The fossil, Wilkins added, "is extremely rare and of high scientific importance. It appears to have been on the Channel Islands at the nearly same time as humans."
Scientists with the U.S. Geological Survey (USGS) have dated the skull to about 13,000 years ago. The timing makes the find all the more tantalizing, because it is the same timeline assigned to the so called "Arlington Man," a 13,000-year-old human skeleton also found on Santa Rosa.
Among the questions yet to be answered involves the species of mammoth represented by the skull. To date, the researchers say it appears too large to have come from a pygmy mammoth and too small to have come from a Columbian mammoth.
The scientists say a closer examination of the fossil teeth, a process not yet complete, should be able to tell them whether the animal was a pygmy or a Columbian mammoth. (The chance of its being a transitional mammoth species was called "less likely" in a release.) It will also help them peg the animal's age at the time of death to within two years.

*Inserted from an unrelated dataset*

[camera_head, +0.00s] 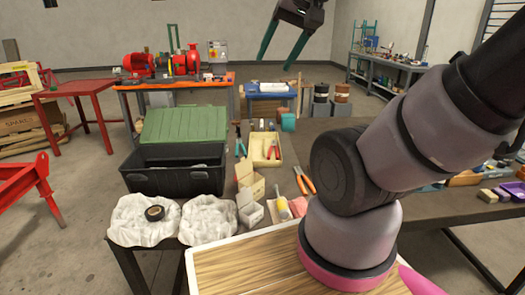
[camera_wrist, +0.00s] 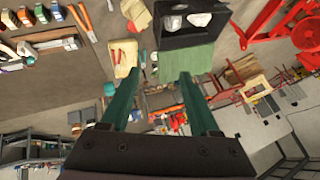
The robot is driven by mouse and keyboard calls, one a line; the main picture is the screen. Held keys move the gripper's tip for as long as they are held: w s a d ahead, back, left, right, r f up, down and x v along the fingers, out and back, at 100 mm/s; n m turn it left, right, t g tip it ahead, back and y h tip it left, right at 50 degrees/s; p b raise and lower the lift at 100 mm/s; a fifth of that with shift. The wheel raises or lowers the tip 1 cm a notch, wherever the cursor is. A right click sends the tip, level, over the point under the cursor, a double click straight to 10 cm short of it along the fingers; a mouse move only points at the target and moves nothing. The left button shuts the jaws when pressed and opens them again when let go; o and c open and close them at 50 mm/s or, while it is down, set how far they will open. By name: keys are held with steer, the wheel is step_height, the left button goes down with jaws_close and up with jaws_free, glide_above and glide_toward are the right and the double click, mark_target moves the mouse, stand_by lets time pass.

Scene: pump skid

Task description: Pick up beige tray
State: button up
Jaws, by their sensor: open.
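The beige tray (camera_head: 258,151) lies flat on the dark table in the head view, right of the black toolbox. Red-handled pliers (camera_head: 272,149) and a pale item lie in it. The tray also shows in the wrist view (camera_wrist: 122,66), left of centre near the top, beyond one fingertip. My gripper (camera_head: 283,47) is raised high at the top of the head view, its two teal fingers spread. In the wrist view my gripper (camera_wrist: 160,73) is open with nothing between its fingers. It is well apart from the tray.
The black toolbox (camera_head: 175,180) with its green lid (camera_head: 186,124) stands beside the tray. White cloth-like bundles (camera_head: 208,220), a small cardboard box (camera_head: 249,180) and orange-handled pliers (camera_head: 305,181) lie nearer. Blocks and other tools sit at right. The table centre is partly hidden by my arm.

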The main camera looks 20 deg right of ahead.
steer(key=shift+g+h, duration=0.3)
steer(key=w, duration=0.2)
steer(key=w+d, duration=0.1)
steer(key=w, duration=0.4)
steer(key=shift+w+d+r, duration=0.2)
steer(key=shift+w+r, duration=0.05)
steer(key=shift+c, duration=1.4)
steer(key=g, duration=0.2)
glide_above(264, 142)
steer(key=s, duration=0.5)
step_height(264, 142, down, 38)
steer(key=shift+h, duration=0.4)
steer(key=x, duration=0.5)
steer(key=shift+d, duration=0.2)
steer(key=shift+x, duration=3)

Mammoths first appeared in North America roughly 2 million years ago. The Columbian species, about 14 feet tall, reached the Channel Islands in two migrations during the last two ice ages, when the land was more accessible due to lower sea levels, scientists think. Pygmy mammoths of only about 6 feet tall descended from those Columbian travelers and were endemic to the islands.
According to USGS geologist Dan Muhs, who in 2013 found an 80,000-year-old pygmy mammoth tusk on Santa Rosa, the new find helps solidify that story on the island.
"The discovery of this mammoth skull increases the probability that there were at least two migrations of Columbian mammoths to the island: during the most recent ice age 10 to 30,000 years ago, as well as the previous glacial period that occurred about 150,000 years ago," said Muhs.